(Stored records)
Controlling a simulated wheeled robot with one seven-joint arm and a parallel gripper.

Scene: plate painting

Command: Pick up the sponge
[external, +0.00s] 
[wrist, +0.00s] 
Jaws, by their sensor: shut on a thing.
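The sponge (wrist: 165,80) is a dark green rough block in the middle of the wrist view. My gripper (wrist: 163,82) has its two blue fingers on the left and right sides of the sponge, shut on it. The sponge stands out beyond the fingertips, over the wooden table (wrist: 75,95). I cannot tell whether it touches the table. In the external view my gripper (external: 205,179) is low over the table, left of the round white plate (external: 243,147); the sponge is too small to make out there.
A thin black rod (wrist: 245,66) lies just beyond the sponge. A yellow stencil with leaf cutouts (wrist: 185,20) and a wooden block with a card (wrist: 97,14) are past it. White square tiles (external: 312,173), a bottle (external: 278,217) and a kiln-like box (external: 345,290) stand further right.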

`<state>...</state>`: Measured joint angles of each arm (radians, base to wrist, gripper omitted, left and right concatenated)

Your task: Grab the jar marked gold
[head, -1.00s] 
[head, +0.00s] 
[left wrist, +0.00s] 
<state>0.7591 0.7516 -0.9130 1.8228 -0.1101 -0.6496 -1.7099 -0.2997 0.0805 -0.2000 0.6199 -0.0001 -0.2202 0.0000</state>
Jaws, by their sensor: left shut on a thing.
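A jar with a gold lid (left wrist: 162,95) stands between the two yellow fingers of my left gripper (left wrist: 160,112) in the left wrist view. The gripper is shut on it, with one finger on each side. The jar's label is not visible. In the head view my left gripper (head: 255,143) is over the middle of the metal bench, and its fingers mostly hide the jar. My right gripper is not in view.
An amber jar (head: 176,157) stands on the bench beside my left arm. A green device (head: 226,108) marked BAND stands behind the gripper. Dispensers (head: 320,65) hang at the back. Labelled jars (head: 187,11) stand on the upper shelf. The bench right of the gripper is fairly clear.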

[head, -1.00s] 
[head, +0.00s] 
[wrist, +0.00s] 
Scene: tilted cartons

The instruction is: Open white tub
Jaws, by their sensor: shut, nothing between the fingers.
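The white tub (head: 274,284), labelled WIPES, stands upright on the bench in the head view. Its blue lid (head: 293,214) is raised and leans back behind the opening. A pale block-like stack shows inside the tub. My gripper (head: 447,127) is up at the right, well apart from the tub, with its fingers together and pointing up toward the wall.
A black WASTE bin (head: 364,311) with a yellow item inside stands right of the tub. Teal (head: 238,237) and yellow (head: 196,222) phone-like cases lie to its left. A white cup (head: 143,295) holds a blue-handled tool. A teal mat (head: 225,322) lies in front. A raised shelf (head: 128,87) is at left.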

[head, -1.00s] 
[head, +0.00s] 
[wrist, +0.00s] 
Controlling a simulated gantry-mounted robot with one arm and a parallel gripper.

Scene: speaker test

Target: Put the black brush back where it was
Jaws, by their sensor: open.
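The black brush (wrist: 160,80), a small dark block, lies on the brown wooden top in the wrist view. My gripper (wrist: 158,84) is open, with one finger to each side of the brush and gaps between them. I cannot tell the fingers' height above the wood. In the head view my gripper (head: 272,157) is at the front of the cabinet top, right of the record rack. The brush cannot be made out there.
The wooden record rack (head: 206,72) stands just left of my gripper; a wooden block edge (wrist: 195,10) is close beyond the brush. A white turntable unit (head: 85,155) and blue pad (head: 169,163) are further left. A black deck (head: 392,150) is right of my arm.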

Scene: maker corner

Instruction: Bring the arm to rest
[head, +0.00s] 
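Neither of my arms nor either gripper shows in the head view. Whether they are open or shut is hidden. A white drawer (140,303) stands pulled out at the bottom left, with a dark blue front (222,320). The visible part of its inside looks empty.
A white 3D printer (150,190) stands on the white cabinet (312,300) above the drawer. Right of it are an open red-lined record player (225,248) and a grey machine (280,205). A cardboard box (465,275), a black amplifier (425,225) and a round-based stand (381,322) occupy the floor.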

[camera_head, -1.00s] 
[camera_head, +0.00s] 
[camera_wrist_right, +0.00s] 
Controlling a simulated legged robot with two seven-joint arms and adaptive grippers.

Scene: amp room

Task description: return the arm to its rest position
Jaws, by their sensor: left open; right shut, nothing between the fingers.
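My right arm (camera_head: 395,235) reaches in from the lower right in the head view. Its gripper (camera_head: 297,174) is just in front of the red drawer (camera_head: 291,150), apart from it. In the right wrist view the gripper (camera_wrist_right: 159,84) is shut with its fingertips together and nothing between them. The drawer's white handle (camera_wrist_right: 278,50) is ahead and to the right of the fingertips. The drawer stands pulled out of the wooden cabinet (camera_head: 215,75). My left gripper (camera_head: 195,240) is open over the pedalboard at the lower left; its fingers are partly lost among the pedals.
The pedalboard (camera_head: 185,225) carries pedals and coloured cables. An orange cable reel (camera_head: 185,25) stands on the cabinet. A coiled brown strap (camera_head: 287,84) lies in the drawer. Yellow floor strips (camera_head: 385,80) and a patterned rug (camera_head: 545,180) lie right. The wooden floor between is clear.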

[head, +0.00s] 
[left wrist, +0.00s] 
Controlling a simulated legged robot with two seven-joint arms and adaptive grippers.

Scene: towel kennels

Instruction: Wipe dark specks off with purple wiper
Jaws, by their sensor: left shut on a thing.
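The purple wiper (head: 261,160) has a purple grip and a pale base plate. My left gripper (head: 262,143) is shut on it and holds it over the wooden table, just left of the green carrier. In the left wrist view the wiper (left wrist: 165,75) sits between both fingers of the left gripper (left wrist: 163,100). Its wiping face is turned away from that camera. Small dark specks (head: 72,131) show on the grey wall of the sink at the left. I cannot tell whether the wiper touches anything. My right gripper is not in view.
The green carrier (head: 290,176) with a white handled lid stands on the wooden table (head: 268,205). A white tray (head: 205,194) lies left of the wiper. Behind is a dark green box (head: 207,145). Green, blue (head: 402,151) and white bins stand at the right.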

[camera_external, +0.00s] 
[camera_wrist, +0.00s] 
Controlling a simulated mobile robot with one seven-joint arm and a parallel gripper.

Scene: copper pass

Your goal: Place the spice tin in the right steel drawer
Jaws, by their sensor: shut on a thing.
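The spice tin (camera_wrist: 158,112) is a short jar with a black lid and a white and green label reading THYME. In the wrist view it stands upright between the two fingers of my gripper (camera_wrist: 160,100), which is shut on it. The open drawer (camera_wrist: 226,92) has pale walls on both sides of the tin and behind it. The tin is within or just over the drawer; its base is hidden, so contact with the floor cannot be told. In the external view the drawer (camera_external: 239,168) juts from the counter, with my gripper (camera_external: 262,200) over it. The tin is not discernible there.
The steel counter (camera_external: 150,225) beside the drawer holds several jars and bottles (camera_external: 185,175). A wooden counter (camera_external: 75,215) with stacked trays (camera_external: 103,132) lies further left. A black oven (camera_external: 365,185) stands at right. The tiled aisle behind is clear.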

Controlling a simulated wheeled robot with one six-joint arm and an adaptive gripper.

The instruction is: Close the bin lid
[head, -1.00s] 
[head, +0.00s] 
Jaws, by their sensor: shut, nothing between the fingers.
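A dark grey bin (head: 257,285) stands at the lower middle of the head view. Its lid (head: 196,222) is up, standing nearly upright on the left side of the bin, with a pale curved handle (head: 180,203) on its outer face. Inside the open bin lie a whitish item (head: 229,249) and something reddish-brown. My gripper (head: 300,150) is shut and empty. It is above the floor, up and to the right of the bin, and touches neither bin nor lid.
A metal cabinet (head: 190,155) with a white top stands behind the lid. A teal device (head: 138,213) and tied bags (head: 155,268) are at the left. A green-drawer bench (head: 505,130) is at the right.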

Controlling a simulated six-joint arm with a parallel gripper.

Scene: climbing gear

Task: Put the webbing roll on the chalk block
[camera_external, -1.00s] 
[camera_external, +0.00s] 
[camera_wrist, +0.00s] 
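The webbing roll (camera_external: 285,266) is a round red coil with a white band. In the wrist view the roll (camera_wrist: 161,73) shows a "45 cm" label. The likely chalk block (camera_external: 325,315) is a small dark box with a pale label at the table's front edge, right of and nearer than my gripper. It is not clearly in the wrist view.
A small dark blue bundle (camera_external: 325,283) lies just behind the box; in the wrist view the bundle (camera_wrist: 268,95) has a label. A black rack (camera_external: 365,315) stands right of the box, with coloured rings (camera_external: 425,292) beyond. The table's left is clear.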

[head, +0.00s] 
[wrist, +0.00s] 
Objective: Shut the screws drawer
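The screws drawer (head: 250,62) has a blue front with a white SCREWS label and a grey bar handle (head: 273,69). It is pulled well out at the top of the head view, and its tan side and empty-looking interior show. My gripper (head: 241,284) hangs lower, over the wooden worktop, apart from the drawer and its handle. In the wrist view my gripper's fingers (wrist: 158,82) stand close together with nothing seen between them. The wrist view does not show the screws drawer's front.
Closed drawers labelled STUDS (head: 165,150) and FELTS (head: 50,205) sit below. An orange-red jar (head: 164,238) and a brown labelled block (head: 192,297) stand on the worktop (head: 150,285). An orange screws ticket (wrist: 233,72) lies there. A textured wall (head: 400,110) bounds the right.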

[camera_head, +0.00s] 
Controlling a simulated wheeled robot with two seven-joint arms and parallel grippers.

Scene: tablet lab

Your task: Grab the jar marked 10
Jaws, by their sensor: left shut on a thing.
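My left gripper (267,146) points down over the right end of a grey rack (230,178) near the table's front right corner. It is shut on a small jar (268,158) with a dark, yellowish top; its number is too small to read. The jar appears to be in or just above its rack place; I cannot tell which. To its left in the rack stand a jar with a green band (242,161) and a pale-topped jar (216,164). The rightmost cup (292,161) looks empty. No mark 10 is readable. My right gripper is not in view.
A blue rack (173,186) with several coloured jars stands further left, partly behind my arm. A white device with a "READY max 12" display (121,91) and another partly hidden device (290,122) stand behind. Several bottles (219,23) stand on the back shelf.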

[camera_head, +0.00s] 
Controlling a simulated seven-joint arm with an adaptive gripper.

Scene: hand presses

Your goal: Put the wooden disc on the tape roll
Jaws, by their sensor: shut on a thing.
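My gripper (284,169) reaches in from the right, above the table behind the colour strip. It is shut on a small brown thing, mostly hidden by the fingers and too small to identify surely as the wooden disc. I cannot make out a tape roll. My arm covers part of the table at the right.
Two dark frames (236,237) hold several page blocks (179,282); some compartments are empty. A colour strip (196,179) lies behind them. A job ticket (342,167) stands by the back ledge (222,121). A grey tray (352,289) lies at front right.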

Task objective: From the listing above, copy out each line where the word "joint" appears.

Result for this exercise:
Controlling a simulated wheeled robot with one seven-joint arm and a parallel gripper.
`<state>...</state>`: Measured joint angles of each arm (radians, base to wrist, gripper omitted, left and right concatenated)
Controlling a simulated legged robot with two seven-joint arms and adaptive grippers.
Controlling a simulated legged robot with two seven-joint arms and adaptive grippers.
Controlling a simulated mobile robot with one seven-joint arm and a parallel gripper.
Controlling a simulated wheeled robot with one six-joint arm and an adaptive gripper.
Controlling a simulated six-joint arm with a parallel gripper.
Controlling a simulated wheeled robot with two seven-joint arms and parallel grippers.
Controlling a simulated seven-joint arm with an adaptive gripper.

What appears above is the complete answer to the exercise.